Kyle Walker: It is so much fun to watch Walker play as a fullback with fewer defensive responsibilities (though he tracks back on the regular as well). He was again a menace on the right flank, and gave a creaky Leighton Baines all kinds of trouble.
Dele Alli: Dele was a little quieter than what we are used to for much of the match, but came through with a nice run into the box to get on Winks’ free kick and score the third goal. Nicely done, Dele.
Vincent Janssen’s butt: Janssen might have only had a short cameo, but his ass won Spurs two key fouls in the dying moments that helped kill off the game. That deserves a mention.
Are you a Traveling Man/Woman? We know how hard it is to find true believers when you’re a stranger in a strange land that is not yet woke. Use these tokens to find like-minded brothers and sisters who have immanentized the eschaton, but also have their third eye open. So mote it be.
Jan Vertonghen: Super Jan was given license to bomb forward in support of (or in replacement of?) Ben Davies, and it was super fun to watch him make a couple of mazy, Vlad Chiriches-esque forward runs into the box. Probably should’ve scored, too. Dinged slightly for the slip that led to Lukaku’s goal, but it was wet out there.
Ben Davies: We’ve talked a lot on this website about Davies’ shortcomings in comparison to Danny Rose, which is probably a bit unfair of us. Sunday, Davies was very good, pushing farther forward and keeping Seamus Coleman locked up pretty tight. A solid match.

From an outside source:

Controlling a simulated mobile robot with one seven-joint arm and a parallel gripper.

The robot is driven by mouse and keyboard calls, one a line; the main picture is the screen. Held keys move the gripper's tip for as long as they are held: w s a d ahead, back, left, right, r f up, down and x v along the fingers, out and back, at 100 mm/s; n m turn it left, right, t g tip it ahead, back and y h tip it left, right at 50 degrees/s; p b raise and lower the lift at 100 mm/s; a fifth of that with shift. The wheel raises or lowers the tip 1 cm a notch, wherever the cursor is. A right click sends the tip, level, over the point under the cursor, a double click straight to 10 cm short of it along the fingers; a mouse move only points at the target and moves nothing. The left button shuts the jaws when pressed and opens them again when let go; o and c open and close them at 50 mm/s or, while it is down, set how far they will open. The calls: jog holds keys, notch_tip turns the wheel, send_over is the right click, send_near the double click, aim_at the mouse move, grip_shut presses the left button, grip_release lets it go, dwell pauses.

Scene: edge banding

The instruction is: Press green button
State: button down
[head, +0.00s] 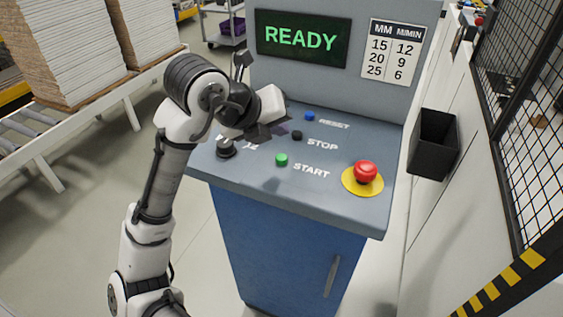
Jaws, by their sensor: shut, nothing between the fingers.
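The green button (281,160) sits on the sloped top of the control console (330,215), left of the label START. My gripper (281,130) is above the console top, up and left of the black button (297,136) marked STOP and farther back than the green button. Its dark fingers are shut and empty. The green button is in plain sight, with a visible gap between it and my gripper. A screen (302,38) on the console's back panel reads READY in green.
A red mushroom button (365,172) on a yellow disc is at the right of the console top. A blue button (309,117) marked RESET is farther back. A black knob (226,147) stands at the left under my arm. A black bin (433,143) and mesh fence (520,100) are right.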

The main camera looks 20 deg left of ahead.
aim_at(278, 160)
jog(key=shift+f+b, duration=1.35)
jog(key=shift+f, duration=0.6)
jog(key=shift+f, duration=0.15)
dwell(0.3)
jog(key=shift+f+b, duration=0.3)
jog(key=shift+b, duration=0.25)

Victor Wanyama: He’s good in the 3-5-2! A solid match for Big Vic, who dropped back to help shield the defense when required and wrecked crap in midfield the rest of the time. No real complaints about his game.
Harry Winks: A solid, no-frills stint in relief for Dembele, elevated slightly for that beautiful free kick to Dele. Great ball.
This is good because it’s the Simpsons doing a secret handshake, but it’s also good because it’s Mark Cuban on the Simpsons doing a secret handshake. Plus, we can all believe that Cuban probably does have a secret handshake that he uses with his billionaire friends, right? I believe it.
Eric Dier: Dier was quite solid with the ball on Sunday, with most of his passing miscues coming via speculative long balls. He also connected quite well with Walker on the right wing. However, he totally fell asleep on Everton’s second goal.
Mousa Dembele: Dembele didn’t dominate the midfield the way he usually does, and that’s mostly down to some excellent marking from Morgan Schneiderlin and Idrissa Gana Gueye. He wasn’t bad, he just wasn’t dominant.
Christian Eriksen: Much of what I said about Dembele can also be attributed to Eriksen. Everton identified him as a major threat and worked hard to neutralize him. Hence, a quieter game than we’ve come to expect. Credit to Everton.
Hugo Lloris: Should probably be a little miffed at his back line for allowing two unstoppable shots to go at him. Nothing he could really do about either goal, and he had a couple of nice stops in an otherwise quiet match.
The NBA is secret handshake heaven (thanks, LeBron!), but we have to make room on this list for a super awkward one. Kevin Love and Wes Johnson are teammates but holy smokes neither one wants to commit to the hand slap here. Whatever’s going on, hug it out, bros.
Please for the love of God don’t do any of these handshakes in public. No, I don’t know that person. No idea who they are. They’re not with me.
No Tottenham Hotspur players were as bad as that triple scoop ice cream secret handshake.